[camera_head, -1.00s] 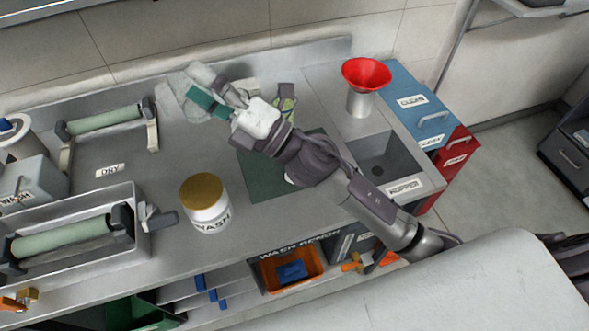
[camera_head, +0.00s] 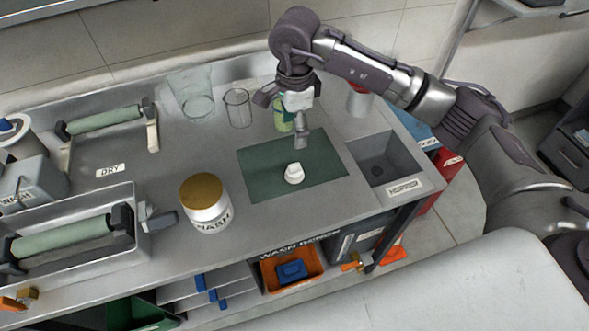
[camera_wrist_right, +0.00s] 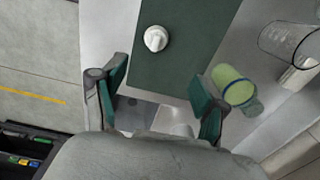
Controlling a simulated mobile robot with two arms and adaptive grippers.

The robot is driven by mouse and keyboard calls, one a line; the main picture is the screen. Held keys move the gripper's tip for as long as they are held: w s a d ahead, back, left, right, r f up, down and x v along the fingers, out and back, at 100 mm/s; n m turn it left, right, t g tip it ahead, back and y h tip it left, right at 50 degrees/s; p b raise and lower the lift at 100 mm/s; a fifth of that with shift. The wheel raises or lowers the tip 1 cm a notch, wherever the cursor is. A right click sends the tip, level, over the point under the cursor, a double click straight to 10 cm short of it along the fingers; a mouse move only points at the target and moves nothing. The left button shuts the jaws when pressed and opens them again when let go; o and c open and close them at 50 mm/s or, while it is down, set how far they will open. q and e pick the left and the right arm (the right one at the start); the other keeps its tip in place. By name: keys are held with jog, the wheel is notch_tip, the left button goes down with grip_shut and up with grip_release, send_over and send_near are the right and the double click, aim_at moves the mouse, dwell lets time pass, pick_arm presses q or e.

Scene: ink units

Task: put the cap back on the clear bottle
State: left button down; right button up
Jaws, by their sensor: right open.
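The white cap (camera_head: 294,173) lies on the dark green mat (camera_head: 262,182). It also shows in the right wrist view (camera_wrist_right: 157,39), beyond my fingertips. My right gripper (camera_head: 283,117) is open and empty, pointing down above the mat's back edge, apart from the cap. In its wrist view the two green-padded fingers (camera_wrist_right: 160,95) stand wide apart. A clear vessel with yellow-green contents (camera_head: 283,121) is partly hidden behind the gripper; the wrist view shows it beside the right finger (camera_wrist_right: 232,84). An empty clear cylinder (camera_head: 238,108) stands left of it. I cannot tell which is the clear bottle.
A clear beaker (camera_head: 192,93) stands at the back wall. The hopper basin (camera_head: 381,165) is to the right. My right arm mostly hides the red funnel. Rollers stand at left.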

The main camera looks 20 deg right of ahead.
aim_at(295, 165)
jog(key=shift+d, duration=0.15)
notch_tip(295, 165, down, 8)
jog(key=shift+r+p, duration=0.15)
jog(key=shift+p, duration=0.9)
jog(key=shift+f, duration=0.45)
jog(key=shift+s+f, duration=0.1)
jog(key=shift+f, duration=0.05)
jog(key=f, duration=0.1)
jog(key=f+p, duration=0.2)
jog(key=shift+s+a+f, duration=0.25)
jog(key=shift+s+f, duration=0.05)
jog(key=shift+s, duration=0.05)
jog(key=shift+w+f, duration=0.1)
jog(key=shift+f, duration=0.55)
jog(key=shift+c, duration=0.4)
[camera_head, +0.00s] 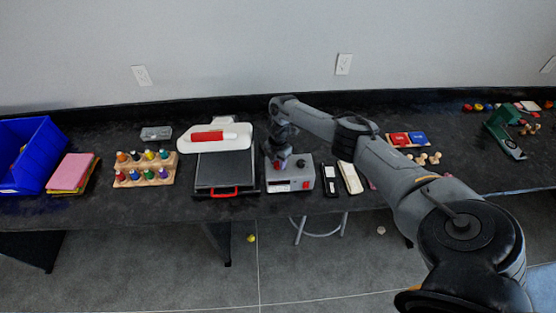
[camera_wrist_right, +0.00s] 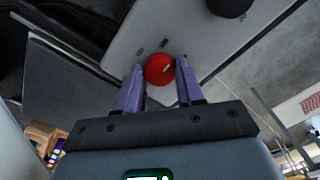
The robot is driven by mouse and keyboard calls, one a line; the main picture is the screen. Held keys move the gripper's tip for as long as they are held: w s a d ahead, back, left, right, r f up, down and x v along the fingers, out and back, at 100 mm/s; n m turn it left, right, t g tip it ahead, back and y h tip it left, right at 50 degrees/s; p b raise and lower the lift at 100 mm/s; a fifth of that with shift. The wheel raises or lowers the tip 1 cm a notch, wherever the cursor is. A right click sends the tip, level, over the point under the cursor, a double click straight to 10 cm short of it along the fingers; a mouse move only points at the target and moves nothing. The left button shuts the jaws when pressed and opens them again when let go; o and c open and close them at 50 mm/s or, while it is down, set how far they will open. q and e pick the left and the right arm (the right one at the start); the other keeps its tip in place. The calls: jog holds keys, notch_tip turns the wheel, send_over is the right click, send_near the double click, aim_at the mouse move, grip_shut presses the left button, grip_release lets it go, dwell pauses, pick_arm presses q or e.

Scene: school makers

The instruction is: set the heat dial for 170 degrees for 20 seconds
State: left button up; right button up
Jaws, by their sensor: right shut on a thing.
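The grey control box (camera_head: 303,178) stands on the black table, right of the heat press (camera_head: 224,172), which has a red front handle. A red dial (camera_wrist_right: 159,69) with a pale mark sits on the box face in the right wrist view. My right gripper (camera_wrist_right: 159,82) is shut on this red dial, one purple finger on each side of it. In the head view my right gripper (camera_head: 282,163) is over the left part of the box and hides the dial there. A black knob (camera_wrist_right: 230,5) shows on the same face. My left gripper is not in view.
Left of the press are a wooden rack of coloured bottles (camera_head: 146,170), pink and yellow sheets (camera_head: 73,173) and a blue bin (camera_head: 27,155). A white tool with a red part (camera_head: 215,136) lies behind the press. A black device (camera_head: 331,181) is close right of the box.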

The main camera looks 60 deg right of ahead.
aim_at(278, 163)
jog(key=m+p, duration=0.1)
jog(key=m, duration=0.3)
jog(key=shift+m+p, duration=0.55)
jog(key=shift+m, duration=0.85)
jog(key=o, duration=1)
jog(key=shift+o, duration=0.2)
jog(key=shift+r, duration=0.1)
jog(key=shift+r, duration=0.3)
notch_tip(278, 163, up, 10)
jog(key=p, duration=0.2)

# Instruction
From the listing, extract all text exactly as given and drop any picture.

# Task response
[camera_head, -1.00s] 
[camera_head, +0.00s] 
[camera_wrist_right, +0.00s] 
Controlling a simulated mobile robot with two arms and adaptive grippers.

The robot is driven by mouse and keyboard calls, one a line; the main picture is the screen. Held keys move the gripper's tip for as long as they are held: w s a d ahead, back, left, right, r f up, down and x v along the fingers, out and back, at 100 mm/s; n m turn it left, right, t g tip it ahead, back and y h tip it left, right at 50 degrees/s; p b raise and lower the lift at 100 mm/s; a fifth of that with shift. The wheel raises or lowers the tip 1 cm a notch, wherever the cursor is. A right click sends the tip, level, over the point under the cursor, a double click straight to 10 cm short of it along the fingers; a mouse move only points at the target and moves nothing. The left button shuts the jaws when pressed and opens them again when let go; o and c open and close them at 50 mm/s or, while it is down, set how far they will open. q and e pick the left and the right arm (the right one at the start); the other keeps its tip in place. By name: keys are held with jog, the wheel is notch_tip, the left button goes down with grip_shut and up with grip_release, send_over and send_near are the right and the double click, aim_at moves the mouse, dwell lets time pass, pick_arm presses q or e.

Scene: ink units

Task: put the cap back on the clear bottle
State: left button down; right button up
Jaws, by their sensor: right open.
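The white cap (camera_head: 294,173) lies on the dark green mat (camera_head: 262,182). It also shows in the right wrist view (camera_wrist_right: 157,39), beyond my fingertips. My right gripper (camera_head: 283,117) is open and empty, pointing down above the mat's back edge, apart from the cap. In its wrist view the two green-padded fingers (camera_wrist_right: 160,95) stand wide apart. A clear vessel with yellow-green contents (camera_head: 283,121) is partly hidden behind the gripper; the wrist view shows it beside the right finger (camera_wrist_right: 232,84). An empty clear cylinder (camera_head: 238,108) stands left of it. I cannot tell which is the clear bottle.
A clear beaker (camera_head: 192,93) stands at the back wall. The hopper basin (camera_head: 381,165) is to the right. My right arm mostly hides the red funnel. Rollers stand at left.

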The main camera looks 20 deg right of ahead.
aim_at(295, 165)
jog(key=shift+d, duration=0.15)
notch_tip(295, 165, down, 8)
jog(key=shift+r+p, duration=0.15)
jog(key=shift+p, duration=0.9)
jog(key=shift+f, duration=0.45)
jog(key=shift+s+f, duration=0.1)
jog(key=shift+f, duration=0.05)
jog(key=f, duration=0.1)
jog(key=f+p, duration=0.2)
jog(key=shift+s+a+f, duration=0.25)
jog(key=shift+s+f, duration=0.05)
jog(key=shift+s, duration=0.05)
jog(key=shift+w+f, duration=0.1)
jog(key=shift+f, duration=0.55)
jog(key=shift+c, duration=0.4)
[camera_head, +0.00s] 
[camera_wrist_right, +0.00s] 
The robot is driven by mouse and keyboard calls, one a line; the main picture is the screen. Held keys move the gripper's tip for as long as they are held: w s a d ahead, back, left, right, r f up, down and x v along the fingers, out and back, at 100 mm/s; n m turn it left, right, t g tip it ahead, back and y h tip it left, right at 50 degrees/s; p b raise and lower the lift at 100 mm/s; a fifth of that with shift. The wheel raises or lowers the tip 1 cm a notch, wherever the cursor is. A right click sends the tip, level, over the point under the cursor, a double click straight to 10 cm short of it along the fingers; a mouse move only points at the target and moves nothing. The left button shuts the jaws when pressed and opens them again when let go; o and c open and close them at 50 mm/s or, while it is down, set how far they will open. q and e pick the left and the right arm (the right one at the start); the other keeps its tip in place. The calls: jog holds keys, notch_tip turns the wheel, send_over is the right click, send_near the double click, aim_at the mouse move, grip_shut presses the left button, grip_release lets it go, dwell pauses, pick_arm presses q or e.

Scene: school makers

The instruction is: set the heat dial for 170 degrees for 20 seconds
State: left button up; right button up
Jaws, by their sensor: right shut on a thing.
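The grey control box (camera_head: 303,178) stands on the black table, right of the heat press (camera_head: 224,172), which has a red front handle. A red dial (camera_wrist_right: 159,69) with a pale mark sits on the box face in the right wrist view. My right gripper (camera_wrist_right: 159,82) is shut on this red dial, one purple finger on each side of it. In the head view my right gripper (camera_head: 282,163) is over the left part of the box and hides the dial there. A black knob (camera_wrist_right: 230,5) shows on the same face. My left gripper is not in view.
Left of the press are a wooden rack of coloured bottles (camera_head: 146,170), pink and yellow sheets (camera_head: 73,173) and a blue bin (camera_head: 27,155). A white tool with a red part (camera_head: 215,136) lies behind the press. A black device (camera_head: 331,181) is close right of the box.

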The main camera looks 60 deg right of ahead.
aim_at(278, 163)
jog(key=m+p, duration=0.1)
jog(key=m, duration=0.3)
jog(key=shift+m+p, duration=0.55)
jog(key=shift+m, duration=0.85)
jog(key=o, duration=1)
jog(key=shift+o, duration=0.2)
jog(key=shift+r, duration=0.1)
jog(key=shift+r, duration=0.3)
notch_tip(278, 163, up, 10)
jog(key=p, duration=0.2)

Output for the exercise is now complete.